Your task: Set every line down exactly, from the one that has "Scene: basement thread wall" through the final one, and keep the pictures out.

Data excerpt:
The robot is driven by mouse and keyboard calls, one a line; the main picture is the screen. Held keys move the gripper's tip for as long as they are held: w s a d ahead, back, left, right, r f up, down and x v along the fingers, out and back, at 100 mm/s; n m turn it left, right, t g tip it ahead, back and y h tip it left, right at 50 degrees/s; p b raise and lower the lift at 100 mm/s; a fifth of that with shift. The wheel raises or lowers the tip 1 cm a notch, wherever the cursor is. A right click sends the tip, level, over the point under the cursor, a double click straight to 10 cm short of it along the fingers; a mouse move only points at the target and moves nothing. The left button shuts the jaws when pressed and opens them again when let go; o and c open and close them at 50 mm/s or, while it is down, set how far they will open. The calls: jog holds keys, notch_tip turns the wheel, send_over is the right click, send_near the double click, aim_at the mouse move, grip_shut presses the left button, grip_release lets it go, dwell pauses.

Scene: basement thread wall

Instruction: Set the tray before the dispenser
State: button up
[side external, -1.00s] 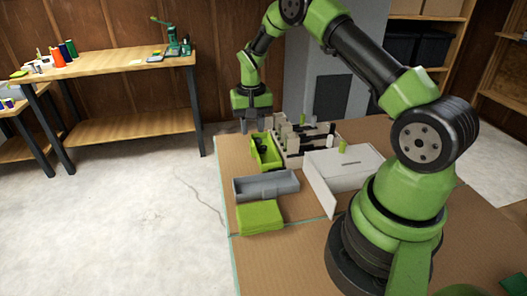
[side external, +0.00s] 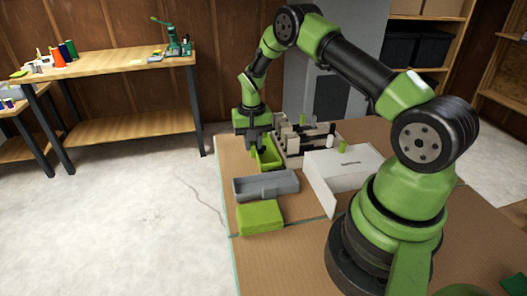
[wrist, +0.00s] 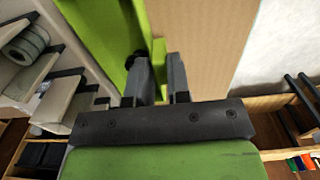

Solution to the exercise:
Scene: basement thread wall

Instruction: Set the tray before the dispenser
State: button up
[side external, -1.00s] 
[side external, +0.00s] 
[wrist, +0.00s] 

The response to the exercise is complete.